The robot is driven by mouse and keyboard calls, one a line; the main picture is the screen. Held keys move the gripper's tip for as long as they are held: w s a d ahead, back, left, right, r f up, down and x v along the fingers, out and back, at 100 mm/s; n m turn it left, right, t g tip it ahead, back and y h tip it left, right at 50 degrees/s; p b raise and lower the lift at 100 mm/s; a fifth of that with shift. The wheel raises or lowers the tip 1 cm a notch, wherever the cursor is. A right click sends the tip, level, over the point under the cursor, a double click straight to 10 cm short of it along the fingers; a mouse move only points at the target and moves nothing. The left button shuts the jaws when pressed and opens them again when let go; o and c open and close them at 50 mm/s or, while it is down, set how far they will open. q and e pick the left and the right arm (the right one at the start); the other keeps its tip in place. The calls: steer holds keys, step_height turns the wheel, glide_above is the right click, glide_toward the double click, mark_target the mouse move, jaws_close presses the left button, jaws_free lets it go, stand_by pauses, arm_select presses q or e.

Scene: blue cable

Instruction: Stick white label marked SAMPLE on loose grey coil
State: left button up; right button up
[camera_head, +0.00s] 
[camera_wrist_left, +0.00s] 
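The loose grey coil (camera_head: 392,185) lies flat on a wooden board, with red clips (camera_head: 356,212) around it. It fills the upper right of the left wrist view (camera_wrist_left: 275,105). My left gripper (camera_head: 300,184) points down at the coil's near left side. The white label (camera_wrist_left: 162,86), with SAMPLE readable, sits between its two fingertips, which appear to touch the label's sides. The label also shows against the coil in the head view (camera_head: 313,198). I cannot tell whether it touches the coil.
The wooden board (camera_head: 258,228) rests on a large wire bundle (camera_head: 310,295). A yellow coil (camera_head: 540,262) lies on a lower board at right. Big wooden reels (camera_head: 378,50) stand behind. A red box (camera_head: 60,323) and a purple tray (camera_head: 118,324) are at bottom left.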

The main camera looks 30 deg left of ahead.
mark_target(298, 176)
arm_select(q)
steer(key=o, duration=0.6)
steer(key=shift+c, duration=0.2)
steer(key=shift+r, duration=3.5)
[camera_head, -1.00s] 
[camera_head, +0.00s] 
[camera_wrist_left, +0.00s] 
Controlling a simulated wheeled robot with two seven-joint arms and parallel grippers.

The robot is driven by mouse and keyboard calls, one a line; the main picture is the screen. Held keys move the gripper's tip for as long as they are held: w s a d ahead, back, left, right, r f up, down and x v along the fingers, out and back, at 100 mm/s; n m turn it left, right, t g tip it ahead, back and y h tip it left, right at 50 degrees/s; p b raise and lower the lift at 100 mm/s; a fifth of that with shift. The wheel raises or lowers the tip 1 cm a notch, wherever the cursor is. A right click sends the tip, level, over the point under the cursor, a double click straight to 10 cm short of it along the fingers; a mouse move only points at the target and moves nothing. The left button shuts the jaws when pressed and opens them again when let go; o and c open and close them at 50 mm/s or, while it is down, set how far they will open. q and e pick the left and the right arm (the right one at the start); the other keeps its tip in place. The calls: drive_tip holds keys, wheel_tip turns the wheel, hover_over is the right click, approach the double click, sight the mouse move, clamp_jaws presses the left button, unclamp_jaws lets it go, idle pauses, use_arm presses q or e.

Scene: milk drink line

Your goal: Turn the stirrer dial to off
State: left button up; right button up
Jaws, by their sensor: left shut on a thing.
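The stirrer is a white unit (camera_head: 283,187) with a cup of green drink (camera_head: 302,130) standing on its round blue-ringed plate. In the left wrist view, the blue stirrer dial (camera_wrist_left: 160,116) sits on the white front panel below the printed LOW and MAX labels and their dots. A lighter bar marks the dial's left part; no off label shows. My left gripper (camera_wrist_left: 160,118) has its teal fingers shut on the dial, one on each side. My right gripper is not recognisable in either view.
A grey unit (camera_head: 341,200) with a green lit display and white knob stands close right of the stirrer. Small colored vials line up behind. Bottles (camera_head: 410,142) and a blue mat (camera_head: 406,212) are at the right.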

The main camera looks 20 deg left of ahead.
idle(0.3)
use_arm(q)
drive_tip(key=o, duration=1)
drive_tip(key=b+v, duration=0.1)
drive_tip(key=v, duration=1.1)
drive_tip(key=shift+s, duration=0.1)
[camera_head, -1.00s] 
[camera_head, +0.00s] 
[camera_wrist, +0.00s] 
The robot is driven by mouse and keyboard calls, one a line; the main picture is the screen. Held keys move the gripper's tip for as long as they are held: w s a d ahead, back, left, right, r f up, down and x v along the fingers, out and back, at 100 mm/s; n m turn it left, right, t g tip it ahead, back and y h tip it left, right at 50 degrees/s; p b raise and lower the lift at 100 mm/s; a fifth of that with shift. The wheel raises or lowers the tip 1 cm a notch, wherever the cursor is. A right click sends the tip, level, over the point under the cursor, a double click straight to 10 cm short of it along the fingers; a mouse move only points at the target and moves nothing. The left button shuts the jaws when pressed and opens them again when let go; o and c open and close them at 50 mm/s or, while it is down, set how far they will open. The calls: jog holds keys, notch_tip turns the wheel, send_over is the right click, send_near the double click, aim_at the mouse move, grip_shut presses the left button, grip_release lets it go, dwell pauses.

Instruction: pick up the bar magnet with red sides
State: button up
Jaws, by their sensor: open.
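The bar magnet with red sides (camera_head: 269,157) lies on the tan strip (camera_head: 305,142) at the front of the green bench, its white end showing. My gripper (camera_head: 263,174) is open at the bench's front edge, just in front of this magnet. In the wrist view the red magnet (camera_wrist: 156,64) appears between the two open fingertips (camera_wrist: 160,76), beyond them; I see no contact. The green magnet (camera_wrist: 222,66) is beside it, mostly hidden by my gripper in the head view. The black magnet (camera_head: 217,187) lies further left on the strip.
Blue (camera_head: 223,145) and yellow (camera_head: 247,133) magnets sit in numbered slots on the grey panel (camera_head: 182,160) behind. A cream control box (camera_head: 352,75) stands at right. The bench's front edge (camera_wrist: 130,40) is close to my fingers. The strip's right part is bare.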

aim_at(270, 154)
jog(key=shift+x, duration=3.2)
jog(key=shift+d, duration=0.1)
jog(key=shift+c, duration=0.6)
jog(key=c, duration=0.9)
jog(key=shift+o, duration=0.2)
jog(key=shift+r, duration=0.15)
· · · · ·
▶ What you will do
Please reproduce every line of the material word for word.

▶ Task result
The robot is driven by mouse and keyboard calls, one a line; the main picture is the screen. Held keys move the gripper's tip for as long as they are held: w s a d ahead, back, left, right, r f up, down and x v along the fingers, out and back, at 100 mm/s; n m turn it left, right, t g tip it ahead, back and y h tip it left, right at 50 degrees/s; p b raise and lower the lift at 100 mm/s; a fifth of that with shift. The wheel raises or lowers the tip 1 cm a notch, wherever the cursor is. A right click sends the tip, level, over the point under the cursor, a double click straight to 10 cm short of it along the fingers; a mouse move only points at the target and moves nothing. The left button shuts the jaws when pressed and opens them again when let go; o and c open and close them at 50 mm/s or, while it is down, set how far they will open. q and e pick the left and the right arm (the right one at the start); the other keeps its tip in place. The calls: steer holds keys, step_height turns the wheel, glide_above is the right click, glide_toward the double click, mark_target the mouse move, jaws_close presses the left button, jaws_free lets it go, stand_by pauses, arm_select presses q or e.

Scene: blue cable

Instruction: Stick white label marked SAMPLE on loose grey coil
State: left button up; right button up
[camera_head, +0.00s] 
[camera_wrist_left, +0.00s] 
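The loose grey coil (camera_head: 392,185) lies flat on a wooden board, with red clips (camera_head: 356,212) around it. It fills the upper right of the left wrist view (camera_wrist_left: 275,105). My left gripper (camera_head: 300,184) points down at the coil's near left side. The white label (camera_wrist_left: 162,86), with SAMPLE readable, sits between its two fingertips, which appear to touch the label's sides. The label also shows against the coil in the head view (camera_head: 313,198). I cannot tell whether it touches the coil.
The wooden board (camera_head: 258,228) rests on a large wire bundle (camera_head: 310,295). A yellow coil (camera_head: 540,262) lies on a lower board at right. Big wooden reels (camera_head: 378,50) stand behind. A red box (camera_head: 60,323) and a purple tray (camera_head: 118,324) are at bottom left.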

The main camera looks 30 deg left of ahead.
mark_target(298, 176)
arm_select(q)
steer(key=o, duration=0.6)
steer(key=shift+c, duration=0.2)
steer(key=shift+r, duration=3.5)
[camera_head, -1.00s] 
[camera_head, +0.00s] 
[camera_wrist_left, +0.00s] 
Controlling a simulated wheeled robot with two seven-joint arms and parallel grippers.

The robot is driven by mouse and keyboard calls, one a line; the main picture is the screen. Held keys move the gripper's tip for as long as they are held: w s a d ahead, back, left, right, r f up, down and x v along the fingers, out and back, at 100 mm/s; n m turn it left, right, t g tip it ahead, back and y h tip it left, right at 50 degrees/s; p b raise and lower the lift at 100 mm/s; a fifth of that with shift. The wheel raises or lowers the tip 1 cm a notch, wherever the cursor is. A right click sends the tip, level, over the point under the cursor, a double click straight to 10 cm short of it along the fingers; a mouse move only points at the target and moves nothing. The left button shuts the jaws when pressed and opens them again when let go; o and c open and close them at 50 mm/s or, while it is down, set how far they will open. q and e pick the left and the right arm (the right one at the start); the other keeps its tip in place. The calls: drive_tip holds keys, wheel_tip turns the wheel, hover_over is the right click, approach the double click, sight the mouse move, clamp_jaws presses the left button, unclamp_jaws lets it go, idle pauses, use_arm presses q or e.

Scene: milk drink line

Your goal: Turn the stirrer dial to off
State: left button up; right button up
Jaws, by their sensor: left shut on a thing.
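The stirrer is a white unit (camera_head: 283,187) with a cup of green drink (camera_head: 302,130) standing on its round blue-ringed plate. In the left wrist view, the blue stirrer dial (camera_wrist_left: 160,116) sits on the white front panel below the printed LOW and MAX labels and their dots. A lighter bar marks the dial's left part; no off label shows. My left gripper (camera_wrist_left: 160,118) has its teal fingers shut on the dial, one on each side. My right gripper is not recognisable in either view.
A grey unit (camera_head: 341,200) with a green lit display and white knob stands close right of the stirrer. Small colored vials line up behind. Bottles (camera_head: 410,142) and a blue mat (camera_head: 406,212) are at the right.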

The main camera looks 20 deg left of ahead.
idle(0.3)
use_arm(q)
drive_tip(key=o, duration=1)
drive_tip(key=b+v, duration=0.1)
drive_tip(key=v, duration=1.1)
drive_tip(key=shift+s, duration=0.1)
[camera_head, -1.00s] 
[camera_head, +0.00s] 
[camera_wrist, +0.00s] 
The robot is driven by mouse and keyboard calls, one a line; the main picture is the screen. Held keys move the gripper's tip for as long as they are held: w s a d ahead, back, left, right, r f up, down and x v along the fingers, out and back, at 100 mm/s; n m turn it left, right, t g tip it ahead, back and y h tip it left, right at 50 degrees/s; p b raise and lower the lift at 100 mm/s; a fifth of that with shift. The wheel raises or lowers the tip 1 cm a notch, wherever the cursor is. A right click sends the tip, level, over the point under the cursor, a double click straight to 10 cm short of it along the fingers; a mouse move only points at the target and moves nothing. The left button shuts the jaws when pressed and opens them again when let go; o and c open and close them at 50 mm/s or, while it is down, set how far they will open. The calls: jog holds keys, notch_tip turns the wheel, send_over is the right click, send_near the double click, aim_at the mouse move, grip_shut presses the left button, grip_release lets it go, dwell pauses.

Instruction: pick up the bar magnet with red sides
State: button up
Jaws, by their sensor: open.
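The bar magnet with red sides (camera_head: 269,157) lies on the tan strip (camera_head: 305,142) at the front of the green bench, its white end showing. My gripper (camera_head: 263,174) is open at the bench's front edge, just in front of this magnet. In the wrist view the red magnet (camera_wrist: 156,64) appears between the two open fingertips (camera_wrist: 160,76), beyond them; I see no contact. The green magnet (camera_wrist: 222,66) is beside it, mostly hidden by my gripper in the head view. The black magnet (camera_head: 217,187) lies further left on the strip.
Blue (camera_head: 223,145) and yellow (camera_head: 247,133) magnets sit in numbered slots on the grey panel (camera_head: 182,160) behind. A cream control box (camera_head: 352,75) stands at right. The bench's front edge (camera_wrist: 130,40) is close to my fingers. The strip's right part is bare.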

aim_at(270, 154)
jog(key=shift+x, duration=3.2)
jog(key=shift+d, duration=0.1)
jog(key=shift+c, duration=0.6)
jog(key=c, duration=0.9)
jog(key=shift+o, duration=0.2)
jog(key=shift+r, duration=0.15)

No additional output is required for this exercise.